SHORT PROBLEM
Every line from the one with "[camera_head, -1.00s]" to the one with "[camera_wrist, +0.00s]", including those two, is to be copied exactly; all other lines of the entries below are left out.

DATA FOR THE TASK
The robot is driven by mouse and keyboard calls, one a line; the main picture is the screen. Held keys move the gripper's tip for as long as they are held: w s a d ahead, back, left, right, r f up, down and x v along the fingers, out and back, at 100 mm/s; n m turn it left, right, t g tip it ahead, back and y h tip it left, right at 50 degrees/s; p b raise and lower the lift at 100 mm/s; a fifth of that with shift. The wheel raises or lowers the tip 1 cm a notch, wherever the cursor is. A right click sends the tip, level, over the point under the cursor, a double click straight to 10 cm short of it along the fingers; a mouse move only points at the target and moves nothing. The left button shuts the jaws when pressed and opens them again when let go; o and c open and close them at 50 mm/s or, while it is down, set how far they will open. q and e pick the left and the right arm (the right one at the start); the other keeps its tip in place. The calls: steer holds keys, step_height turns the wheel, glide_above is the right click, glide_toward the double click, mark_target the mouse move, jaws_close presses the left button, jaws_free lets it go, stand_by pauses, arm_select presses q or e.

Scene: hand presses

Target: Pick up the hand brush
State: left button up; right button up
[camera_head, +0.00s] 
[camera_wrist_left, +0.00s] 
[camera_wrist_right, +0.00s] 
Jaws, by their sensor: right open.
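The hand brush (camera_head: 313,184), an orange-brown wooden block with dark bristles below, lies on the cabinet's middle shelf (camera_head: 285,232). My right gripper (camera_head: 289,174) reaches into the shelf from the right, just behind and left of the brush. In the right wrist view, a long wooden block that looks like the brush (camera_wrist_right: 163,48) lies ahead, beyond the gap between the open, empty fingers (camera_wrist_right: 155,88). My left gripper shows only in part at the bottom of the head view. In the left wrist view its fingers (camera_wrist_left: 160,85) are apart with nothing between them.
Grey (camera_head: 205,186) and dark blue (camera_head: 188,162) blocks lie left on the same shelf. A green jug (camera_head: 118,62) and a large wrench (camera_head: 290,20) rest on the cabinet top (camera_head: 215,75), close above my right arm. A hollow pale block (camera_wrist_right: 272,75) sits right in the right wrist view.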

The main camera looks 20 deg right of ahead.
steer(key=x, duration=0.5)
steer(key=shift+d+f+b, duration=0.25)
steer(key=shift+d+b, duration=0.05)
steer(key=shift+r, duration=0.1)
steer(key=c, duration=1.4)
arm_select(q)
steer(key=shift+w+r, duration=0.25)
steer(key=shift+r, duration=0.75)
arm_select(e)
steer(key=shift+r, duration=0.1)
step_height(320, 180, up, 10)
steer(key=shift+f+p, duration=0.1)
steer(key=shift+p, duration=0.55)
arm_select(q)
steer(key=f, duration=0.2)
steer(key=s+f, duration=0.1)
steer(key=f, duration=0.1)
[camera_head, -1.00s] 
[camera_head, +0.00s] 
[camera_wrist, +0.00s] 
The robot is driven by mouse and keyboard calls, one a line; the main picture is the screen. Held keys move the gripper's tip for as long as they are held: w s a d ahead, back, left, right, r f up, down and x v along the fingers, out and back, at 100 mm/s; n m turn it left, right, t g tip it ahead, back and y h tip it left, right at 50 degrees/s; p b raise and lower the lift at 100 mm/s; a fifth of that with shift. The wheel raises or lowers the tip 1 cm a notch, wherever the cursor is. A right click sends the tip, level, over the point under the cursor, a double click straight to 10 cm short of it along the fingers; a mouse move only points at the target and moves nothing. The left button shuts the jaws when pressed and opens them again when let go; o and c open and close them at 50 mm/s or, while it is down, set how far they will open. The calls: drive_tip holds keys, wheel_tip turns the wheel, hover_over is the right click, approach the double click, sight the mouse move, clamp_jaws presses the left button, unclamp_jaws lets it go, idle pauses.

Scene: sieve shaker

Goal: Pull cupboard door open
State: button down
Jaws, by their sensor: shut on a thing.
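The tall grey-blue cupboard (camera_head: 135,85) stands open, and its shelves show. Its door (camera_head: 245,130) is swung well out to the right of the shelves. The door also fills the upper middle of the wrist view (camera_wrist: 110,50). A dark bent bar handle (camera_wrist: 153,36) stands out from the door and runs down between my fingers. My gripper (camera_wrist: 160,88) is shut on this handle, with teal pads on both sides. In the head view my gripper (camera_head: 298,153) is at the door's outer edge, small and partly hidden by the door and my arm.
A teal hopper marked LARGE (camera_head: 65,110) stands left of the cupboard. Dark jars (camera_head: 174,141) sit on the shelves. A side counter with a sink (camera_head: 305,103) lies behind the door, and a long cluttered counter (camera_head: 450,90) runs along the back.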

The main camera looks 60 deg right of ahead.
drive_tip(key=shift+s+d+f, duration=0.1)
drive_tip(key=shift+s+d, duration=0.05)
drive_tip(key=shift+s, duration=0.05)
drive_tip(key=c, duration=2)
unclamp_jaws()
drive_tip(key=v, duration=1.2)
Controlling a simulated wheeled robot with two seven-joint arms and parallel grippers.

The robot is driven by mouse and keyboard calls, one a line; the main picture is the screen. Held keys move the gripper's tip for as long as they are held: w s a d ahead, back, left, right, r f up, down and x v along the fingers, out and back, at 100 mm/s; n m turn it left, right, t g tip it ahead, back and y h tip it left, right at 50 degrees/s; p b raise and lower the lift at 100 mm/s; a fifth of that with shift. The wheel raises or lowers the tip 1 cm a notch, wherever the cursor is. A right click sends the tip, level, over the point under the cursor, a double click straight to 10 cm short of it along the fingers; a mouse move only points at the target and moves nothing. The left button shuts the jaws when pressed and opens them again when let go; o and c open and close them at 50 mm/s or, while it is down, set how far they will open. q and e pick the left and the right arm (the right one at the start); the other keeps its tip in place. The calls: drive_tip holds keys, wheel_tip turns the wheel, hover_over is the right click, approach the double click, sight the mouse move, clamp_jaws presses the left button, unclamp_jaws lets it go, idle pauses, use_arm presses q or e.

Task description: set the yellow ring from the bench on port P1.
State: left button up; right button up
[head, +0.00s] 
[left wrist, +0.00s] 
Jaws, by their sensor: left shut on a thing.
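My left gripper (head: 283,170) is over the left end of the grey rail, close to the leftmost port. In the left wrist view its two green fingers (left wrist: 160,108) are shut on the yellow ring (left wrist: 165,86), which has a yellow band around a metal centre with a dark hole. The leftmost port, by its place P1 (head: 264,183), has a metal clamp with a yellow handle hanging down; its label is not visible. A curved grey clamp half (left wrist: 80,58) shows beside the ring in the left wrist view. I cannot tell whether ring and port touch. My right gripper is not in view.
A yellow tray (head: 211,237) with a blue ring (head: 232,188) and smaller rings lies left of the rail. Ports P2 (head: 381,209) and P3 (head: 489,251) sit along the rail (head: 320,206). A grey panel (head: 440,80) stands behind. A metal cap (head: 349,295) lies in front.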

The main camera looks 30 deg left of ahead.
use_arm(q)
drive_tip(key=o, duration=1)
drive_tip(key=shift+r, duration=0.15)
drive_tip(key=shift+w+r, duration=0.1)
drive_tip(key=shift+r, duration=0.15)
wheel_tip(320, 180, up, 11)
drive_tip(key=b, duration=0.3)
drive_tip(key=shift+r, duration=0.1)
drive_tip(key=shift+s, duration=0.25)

THE RESULT
[camera_head, -1.00s] 
[camera_head, +0.00s] 
[camera_wrist, +0.00s] 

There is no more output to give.